DATASET SECTION

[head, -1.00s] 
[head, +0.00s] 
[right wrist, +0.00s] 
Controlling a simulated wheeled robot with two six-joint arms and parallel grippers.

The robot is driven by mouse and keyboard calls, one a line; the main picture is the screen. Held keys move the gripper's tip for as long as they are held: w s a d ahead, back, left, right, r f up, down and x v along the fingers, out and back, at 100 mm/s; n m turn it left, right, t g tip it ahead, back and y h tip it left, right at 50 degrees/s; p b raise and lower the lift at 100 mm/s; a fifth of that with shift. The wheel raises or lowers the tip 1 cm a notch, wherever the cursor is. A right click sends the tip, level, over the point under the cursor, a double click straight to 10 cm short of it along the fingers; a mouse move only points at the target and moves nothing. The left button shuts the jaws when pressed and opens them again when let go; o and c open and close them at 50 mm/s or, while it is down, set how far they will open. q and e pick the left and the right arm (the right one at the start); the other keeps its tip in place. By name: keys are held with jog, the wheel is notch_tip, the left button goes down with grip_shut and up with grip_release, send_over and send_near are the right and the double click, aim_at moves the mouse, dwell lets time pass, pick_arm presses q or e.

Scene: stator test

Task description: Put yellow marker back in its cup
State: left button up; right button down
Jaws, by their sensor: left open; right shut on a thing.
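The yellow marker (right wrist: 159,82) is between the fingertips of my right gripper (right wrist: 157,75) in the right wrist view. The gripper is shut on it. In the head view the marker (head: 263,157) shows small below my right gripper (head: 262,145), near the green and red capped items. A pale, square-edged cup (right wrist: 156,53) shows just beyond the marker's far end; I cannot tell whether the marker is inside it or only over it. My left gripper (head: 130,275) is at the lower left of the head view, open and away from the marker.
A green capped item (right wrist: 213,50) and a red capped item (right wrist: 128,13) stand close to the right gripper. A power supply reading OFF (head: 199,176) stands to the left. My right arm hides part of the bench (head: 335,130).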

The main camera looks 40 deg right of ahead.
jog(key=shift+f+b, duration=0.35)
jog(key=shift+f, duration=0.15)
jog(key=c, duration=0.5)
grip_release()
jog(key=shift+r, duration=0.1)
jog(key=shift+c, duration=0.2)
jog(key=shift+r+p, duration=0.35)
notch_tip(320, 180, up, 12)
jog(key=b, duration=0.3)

SHORT TASK
Reproduce exactly, please, only the lines from the start of the data above to the line that contains "Controlling a simulated", with both ends kept.

TASK OUTPUT
[head, -1.00s] 
[head, +0.00s] 
[right wrist, +0.00s] 
Controlling a simulated wheeled robot with two six-joint arms and parallel grippers.

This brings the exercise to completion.